Subject Re: [firebird-support] Re: Using unicode versus WIN1252 (Firebird 2)
Author Fulvio Senore
Douglas Tosi ha scritto:
> On Sat, Jan 10, 2009 at 1:42 PM, Milan Babuskov <milanb@...> wrote:
>> Douglas Tosi wrote:
>>> On Fri, Jan 9, 2009 at 1:36 PM, Milan Babuskov <milanb@...>
>>> wrote:
>>>> josef_gschwendtner wrote:
>>>>> German characters mostly have ASCII < 7F. With UTF8 these characters
>>>>> have the same storage size as in WIN1252, right?
>>>> Only when represented in UTF8 form. However, Firebird internally
>>>> represents them as 4-bytes-per-character internally.
>>> That is odd.
>>> What is the point of having UTF8 as an option if internally it uses
>>> the same space as Unicode? Am I missing something?
>> Answer these and you'll have your answer:
>> What's the point in having ASCII when it uses the same space as WIN1252?
>> What's the point in having WIN1252 when it uses the same space as
>> ISO-8859-1?
>> Character sets don't exist because they use different space.
> Not the same thing.
> AFAIR the only difference between UTF8 and Unicode is the size.

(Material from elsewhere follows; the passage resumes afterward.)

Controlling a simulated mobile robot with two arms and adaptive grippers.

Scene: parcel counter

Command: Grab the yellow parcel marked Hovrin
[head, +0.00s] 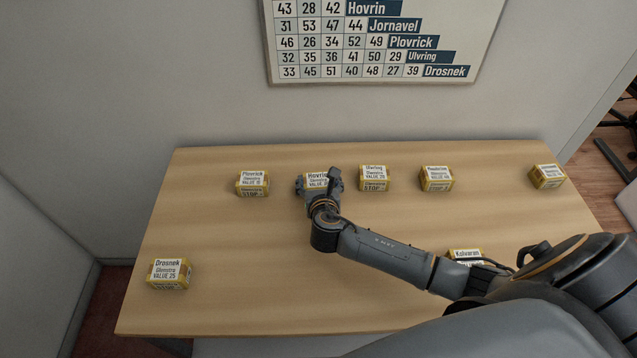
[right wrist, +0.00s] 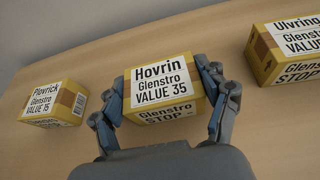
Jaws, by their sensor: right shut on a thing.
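The yellow parcel marked Hovrin (head: 317,180) is at the back of the wooden counter, partly hidden behind my right gripper (head: 320,187) in the head view. In the right wrist view the Hovrin parcel (right wrist: 162,90) shows its white label, which reads Glenstro, VALUE 35. My right gripper (right wrist: 163,100) has one finger on each side of it and is shut on it. I cannot tell whether the parcel touches the counter. My left gripper is not in view.
On the counter (head: 240,260), the Plovrick parcel (head: 252,183) stands left of Hovrin and the Ulvring parcel (head: 373,178) right of it. More yellow parcels stand further right. The Drosnek parcel (head: 170,273) is at front left. My arm partly hides the Kolvaren parcel (head: 466,255). A number chart (head: 385,40) hangs behind.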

> If Firebird uses the same space to store each of them, I don't see the
> point in having both.
UTF8 is a unicode encoding that uses only one byte for the ASCII
characters and more bytes for other (less common in western european
aplphabets) characters. As a result text from a european language
usually takes about the same number of bytes as in WIN1252 and similar
That's why I was surprised that UTF8 text took much more space in the
database. It looks like characters are stored using a fixed number of
bytes: there are probably good reasons to do things in this way and,
being curious, I would like to know them. Maybe the goal is to save
decoding time when reading the text from disk, who knows.